Cet univers Bach est complété par l’ouverture du Café Zimmermann à d’autres trésors baroques : le vif argent de Vivaldi et de son second livre de l’Estro Armonico, puis un programme décoiffant de l’Anglais Charles Avison qui transcrivit des sonates de Scarlatti dans la perspective orchestrale du concerto grosso ; elles sont servies avec une effervescence qui force l’admiration. Les Français ne sont pas oubliés non plus : Céline Frisch déploie toute sa finesse et sa fantaisie dans des suites pour clavecin ou des fugues pour orgue de d’Anglebert. Le Café Zimmermann se lance ensuite dans des extraits d’œuvres chatoyantes de Lully. Nous avons gardé pour la fine bouche un CD qui porte pour titre Don Quichotte… Cantates et concertos comiques. Il s’agit d’œuvres pleines d’ironie et d’humour du grand XVIIIe siècle français, dues à Michel Corrette, Pierre de la Garde, Marin Marais, Nicolas Racot de Grandval ou Philippe Courbois. Le contre-ténor Dominique Visse y déploie sa verve et sa subtilité. C’est en tous points délectable. On en sort l’esprit et le cœur ragaillardis.

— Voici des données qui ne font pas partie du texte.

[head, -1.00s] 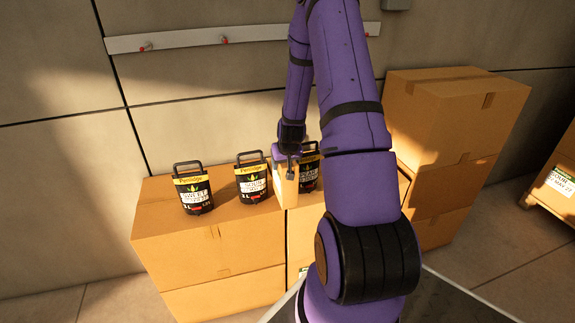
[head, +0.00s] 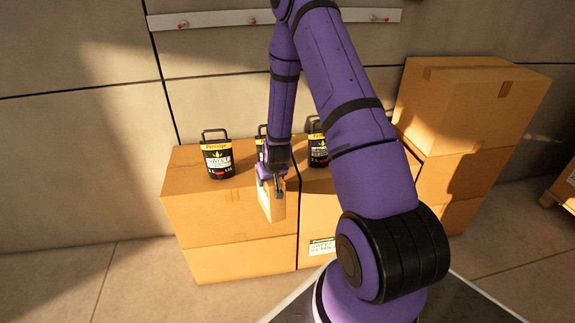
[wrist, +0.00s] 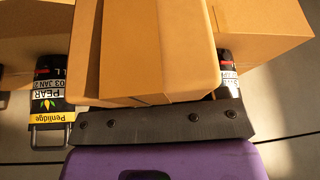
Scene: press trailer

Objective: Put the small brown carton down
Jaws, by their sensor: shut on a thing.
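The small brown carton (head: 272,205) is held in my gripper (head: 270,182), which is shut on its upper part. In the head view it overlaps the front edge of the stacked large cartons (head: 215,205); whether it touches them I cannot tell. In the wrist view the carton (wrist: 155,50) fills the upper middle, beyond a dark bar of my gripper. Its far end is out of that view.
Black cans with yellow labels stand on the stack: one at the left (head: 218,158), one mostly hidden behind my arm, one at the right (head: 318,148). A taller carton stack (head: 470,100) stands at the right. A hook rail (head: 215,20) is on the wall.

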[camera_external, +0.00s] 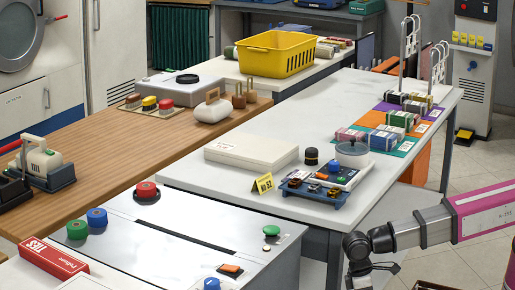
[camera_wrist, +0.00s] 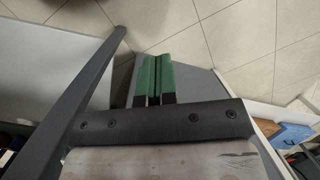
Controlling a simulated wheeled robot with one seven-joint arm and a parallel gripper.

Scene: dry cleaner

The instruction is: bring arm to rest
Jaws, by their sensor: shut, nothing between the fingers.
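My gripper (camera_external: 373,268) is at the lower right of the external view, at the end of my pink and grey arm. It hangs low beside the right end of the white table (camera_external: 250,130), apart from it. In the wrist view my gripper's two green fingers (camera_wrist: 153,80) lie side by side and are shut with nothing between them. Tiled floor shows beyond them. The lower edge of the external view cuts off part of the gripper's surroundings.
A grey metal machine (camera_external: 180,235) with round buttons stands at the front. A blue tray (camera_external: 318,194) and a yellow sign (camera_external: 264,184) sit near the table's front edge. A yellow basket (camera_external: 277,54) stands behind. Tiled floor (camera_external: 455,268) is open at the right.

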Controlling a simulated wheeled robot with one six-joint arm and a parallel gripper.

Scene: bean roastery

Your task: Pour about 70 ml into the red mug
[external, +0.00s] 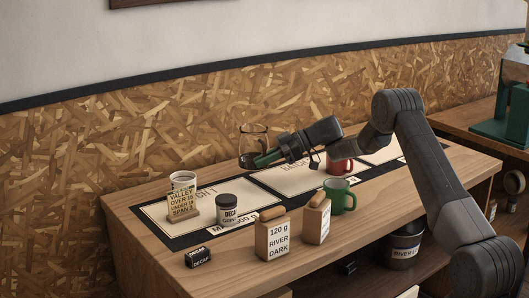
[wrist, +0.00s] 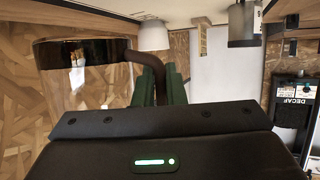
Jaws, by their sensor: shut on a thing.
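My gripper (external: 268,157) is shut on the handle of a clear glass carafe (external: 254,133), held above the back left of the bench. In the wrist view, which is upside down, the green fingers (wrist: 160,82) close on the brown handle (wrist: 134,58) beside the glass carafe (wrist: 95,88). A dark band, seemingly liquid, shows at its bottom; the carafe looks about upright. The red mug (external: 341,166) stands on the bench to the right of the carafe, partly hidden by my arm. I cannot see inside it.
A green mug (external: 342,194) stands in front of the red one. A white mug (external: 183,178), a sign (external: 181,203) and a decaf jar (external: 228,211) stand at the left. Two labelled bags (external: 272,240) (external: 316,220) and a small black decaf block (external: 198,258) are near the front edge.

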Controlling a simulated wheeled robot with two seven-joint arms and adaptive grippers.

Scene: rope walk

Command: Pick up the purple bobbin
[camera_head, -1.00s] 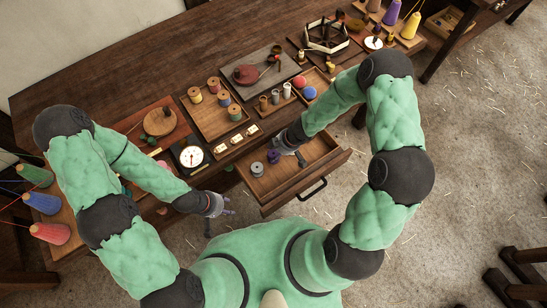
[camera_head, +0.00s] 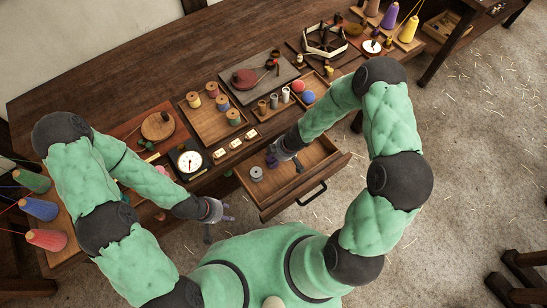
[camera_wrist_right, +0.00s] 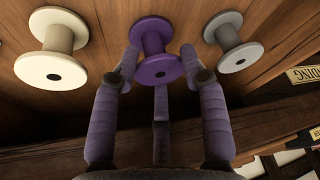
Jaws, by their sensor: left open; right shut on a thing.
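The purple bobbin (camera_wrist_right: 155,68) stands in the open drawer (camera_head: 318,161), between a cream bobbin (camera_wrist_right: 57,48) and a grey bobbin (camera_wrist_right: 238,38) in the right wrist view. My right gripper (camera_wrist_right: 159,58) is shut on the purple bobbin, one finger on each side of it. In the head view the purple bobbin (camera_head: 271,160) is small and partly hidden by the right gripper (camera_head: 276,155). I cannot tell whether it is off the drawer floor. The grey bobbin also shows in the head view (camera_head: 257,174). My left gripper (camera_head: 222,214) is open and empty, left of the drawer's front.
On the bench above are a tray with several thread spools (camera_head: 212,103), a dial scale (camera_head: 189,161) and red and blue balls (camera_head: 308,97). The drawer's right part is clear.

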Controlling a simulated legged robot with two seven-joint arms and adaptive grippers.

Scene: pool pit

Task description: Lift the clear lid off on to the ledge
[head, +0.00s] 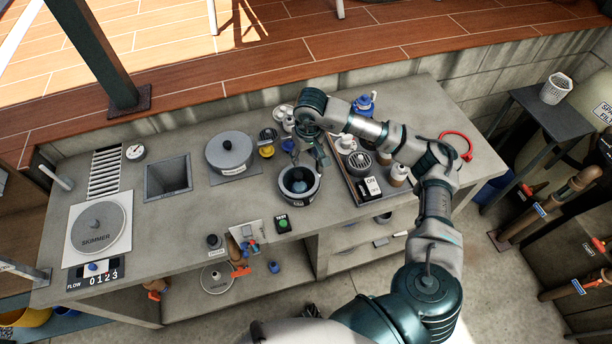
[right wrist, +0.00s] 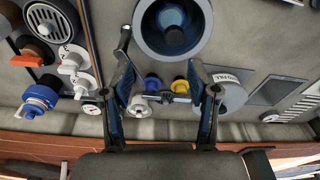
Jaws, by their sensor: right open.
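A round dark grey pot (head: 300,198) stands on the grey counter near its middle, with a dark bluish inside. In the right wrist view the same pot (right wrist: 146,35) is at the top edge, partly cut off. I cannot make out whether a clear lid covers it. My right gripper (head: 308,156) reaches in from the right, pointing down at the pot's back rim. It is open and seems empty in the right wrist view (right wrist: 161,75). A brown wooden ledge (head: 330,45) runs behind the counter above a block wall. My left gripper is out of view.
A grey lidded canister (head: 229,150) and a square opening (head: 167,178) are left of the pot. A tray of parts (head: 350,178) is close on its right. Yellow-topped (head: 266,151) and white bottles stand behind.

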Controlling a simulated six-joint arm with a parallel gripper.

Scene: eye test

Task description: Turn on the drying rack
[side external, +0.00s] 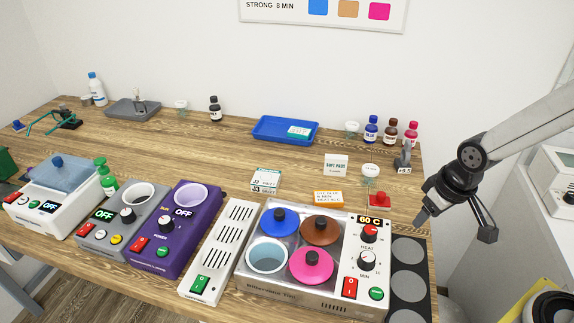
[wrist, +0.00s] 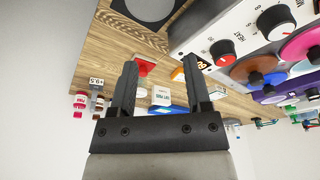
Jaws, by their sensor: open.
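No thing in view is labelled as a drying rack. A long white unit with dark slots (side external: 232,236) on the bench may be it, but I cannot be sure. A green rocker switch (side external: 200,284) sits at its near end; I cannot tell its position. My gripper (side external: 453,226) is open and empty, raised at the right beside the bench edge, well to the right of the slotted unit. Its two spread fingers also show in the wrist view (wrist: 160,62), with nothing between them. I cannot make out the slotted unit in the wrist view.
A heated multi-pot unit (side external: 283,289) with coloured lids and knobs stands between my gripper and the slotted unit. Purple (side external: 176,259) and grey (side external: 110,247) devices reading OFF stand to the left. The middle bench is fairly clear.

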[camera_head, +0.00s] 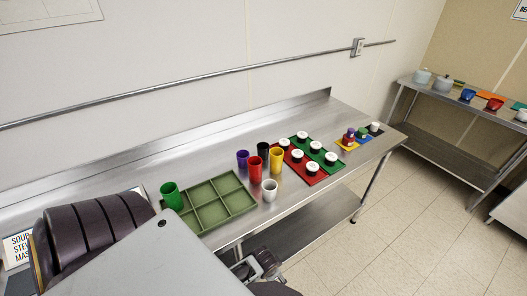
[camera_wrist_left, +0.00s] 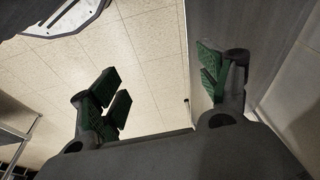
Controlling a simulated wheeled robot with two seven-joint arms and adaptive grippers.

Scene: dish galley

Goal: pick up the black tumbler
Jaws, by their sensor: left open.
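The black tumbler (camera_head: 263,148) stands upright on the steel counter (camera_head: 290,117) in the head view. Its lower part is hidden behind the red tumbler (camera_head: 255,170) and the yellow tumbler (camera_head: 276,160). My left gripper (camera_wrist_left: 163,88) is open and empty in the left wrist view, with floor tiles behind its green-padded fingers. In the head view, part of it shows low at the counter's front edge, well below and apart from the black tumbler. The tumbler is not seen in the wrist view. My right gripper is not in view.
A purple tumbler (camera_head: 242,158) and a white cup (camera_head: 270,190) stand close around it. A green divided tray (camera_head: 243,200) lies to the left, with a green tumbler (camera_head: 172,196) at its left end. Red (camera_head: 312,180) and green mats with white-topped cups lie right.

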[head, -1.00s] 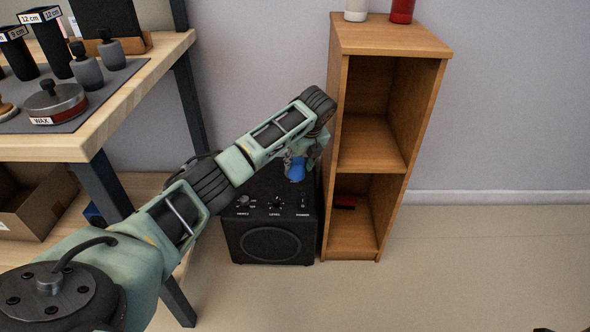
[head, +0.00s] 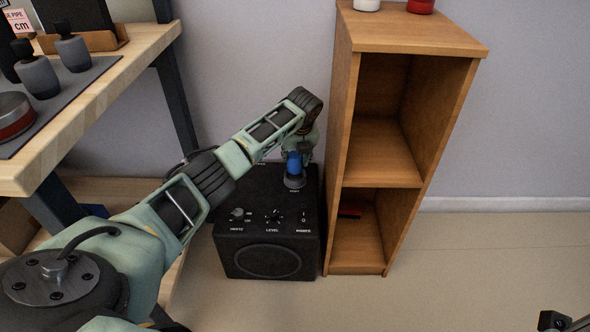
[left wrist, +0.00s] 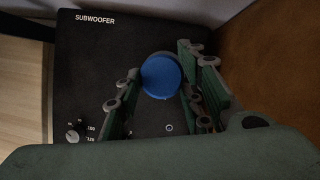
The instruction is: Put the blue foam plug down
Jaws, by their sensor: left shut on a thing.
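The blue foam plug (head: 294,164) is over the top of the black subwoofer (head: 266,246), near its right side. My left gripper (head: 299,150) is above it, pointing down. In the left wrist view the plug's round blue end (left wrist: 161,76) sits between the two fingers of my left gripper (left wrist: 158,66), which is shut on it. A grey round piece (head: 295,182) shows directly under the plug; I cannot tell whether the plug touches it. A dark part at the bottom right corner (head: 556,321) looks like my right gripper; its fingers are not clear.
A wooden shelf unit (head: 398,37) stands close to the right of the subwoofer, with a small red and black thing (head: 350,211) in its lower compartment. A workbench (head: 85,120) is at the left. Bare floor (head: 470,262) lies at the right.

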On signalera enfin que le Café Zimmermann bénéficie la plupart du temps de la complicité de techniciens de haut niveau, notamment de la compétence reconnue et indiscutable de la directrice artistique et ingénieure du son Aline Blondiau. Les prises sont chaleureuses, la définition des instruments est claire et pleine de vitalité, tout sonne avec élégance et raffinement. Ce coffret somptueux, auquel on reviendra chaque fois que l’on voudra s’enivrer de virtuosité ou de charme, est un cadeau à (s’) offrir, d’autant plus qu’il est présenté à un prix des plus compétitifs.  Aucun mélomane digne de ce nom ne pourra y résister.